"John Boehner is like a Republican state senator," the president tells his inner circle, according to Woodward. "He's a golf-playing, cigarette-smoking, country-club Republican who's there to make deals. He's very familiar to me." Obama's advisers felt the need to warn their boss that he was underestimating the political risks of dealing directly with the GOP leader.

The president, bent on making a "grand bargain" with Boehner on deficit reduction, is characterized as sticking to a kinder and gentler view of his negotiating partner. "His motivation is pure," the president told his aides. "He just can't control the forces in his caucus now" and Boehner sized up his adversary during one of his early private meetings with Obama, telling Woodward: "I just started chuckling to myself.
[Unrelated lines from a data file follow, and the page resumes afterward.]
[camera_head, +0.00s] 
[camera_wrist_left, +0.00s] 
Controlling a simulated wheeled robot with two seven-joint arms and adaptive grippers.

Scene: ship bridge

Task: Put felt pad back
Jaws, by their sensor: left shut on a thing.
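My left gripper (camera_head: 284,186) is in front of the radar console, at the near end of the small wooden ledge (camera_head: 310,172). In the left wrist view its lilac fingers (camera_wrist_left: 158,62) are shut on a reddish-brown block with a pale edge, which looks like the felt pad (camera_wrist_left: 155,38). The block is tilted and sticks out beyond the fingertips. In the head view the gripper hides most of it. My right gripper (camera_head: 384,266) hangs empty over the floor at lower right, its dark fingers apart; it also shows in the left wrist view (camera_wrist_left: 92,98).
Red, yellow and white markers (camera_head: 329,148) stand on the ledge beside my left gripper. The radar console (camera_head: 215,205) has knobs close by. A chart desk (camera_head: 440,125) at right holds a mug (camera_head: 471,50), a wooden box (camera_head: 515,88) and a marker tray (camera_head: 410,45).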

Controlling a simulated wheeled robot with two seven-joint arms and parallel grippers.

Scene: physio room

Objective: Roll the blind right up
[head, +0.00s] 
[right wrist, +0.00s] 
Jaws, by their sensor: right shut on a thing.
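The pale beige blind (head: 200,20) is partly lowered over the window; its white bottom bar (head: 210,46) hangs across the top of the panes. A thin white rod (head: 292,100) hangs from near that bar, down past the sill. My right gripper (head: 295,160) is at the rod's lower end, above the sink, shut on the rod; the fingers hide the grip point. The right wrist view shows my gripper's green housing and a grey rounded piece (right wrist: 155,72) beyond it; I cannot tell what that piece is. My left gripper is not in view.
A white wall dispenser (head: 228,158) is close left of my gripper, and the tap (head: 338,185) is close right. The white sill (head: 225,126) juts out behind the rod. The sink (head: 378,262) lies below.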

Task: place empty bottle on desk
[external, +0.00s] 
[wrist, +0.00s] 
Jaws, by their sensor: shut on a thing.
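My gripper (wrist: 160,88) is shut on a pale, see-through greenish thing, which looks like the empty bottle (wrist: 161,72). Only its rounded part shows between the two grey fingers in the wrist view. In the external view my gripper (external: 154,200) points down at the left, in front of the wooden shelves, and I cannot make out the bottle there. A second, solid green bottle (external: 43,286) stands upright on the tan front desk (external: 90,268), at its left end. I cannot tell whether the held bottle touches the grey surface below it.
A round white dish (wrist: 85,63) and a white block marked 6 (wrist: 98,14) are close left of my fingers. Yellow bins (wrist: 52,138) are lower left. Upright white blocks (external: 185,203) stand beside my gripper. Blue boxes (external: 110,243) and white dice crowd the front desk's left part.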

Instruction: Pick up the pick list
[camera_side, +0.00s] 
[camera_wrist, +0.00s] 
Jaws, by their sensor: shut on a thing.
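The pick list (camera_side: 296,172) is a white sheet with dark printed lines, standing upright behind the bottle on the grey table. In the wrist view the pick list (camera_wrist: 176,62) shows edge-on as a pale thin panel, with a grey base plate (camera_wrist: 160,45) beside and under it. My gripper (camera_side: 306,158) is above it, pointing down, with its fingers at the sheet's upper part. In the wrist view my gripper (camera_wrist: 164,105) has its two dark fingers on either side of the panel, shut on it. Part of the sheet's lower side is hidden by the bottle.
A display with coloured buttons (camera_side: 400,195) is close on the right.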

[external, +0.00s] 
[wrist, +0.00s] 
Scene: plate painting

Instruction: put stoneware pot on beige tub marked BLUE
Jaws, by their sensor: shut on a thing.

Because all you need to know about the differences between the president and myself is that I'm sitting there smoking a cigarette, drinking merlot, and I look across the table and there is the president of the United States drinking iced tea and chomping on Nicorette," the gum for smokers trying to break their habit.

Cantor warned Biden that many new House Republicans were willing to risk a default in their zeal to reduce government spending, telling the vice president: "We really have members who don't get the need to raise the debt ceiling." "So you're looking for Democrats to be more responsible than you?" Biden said. "You can't use the irresponsibility of your own members to get your way."

Cantor is quoted as replying: "Why don't you just say it's the crazy Republicans made you do it?"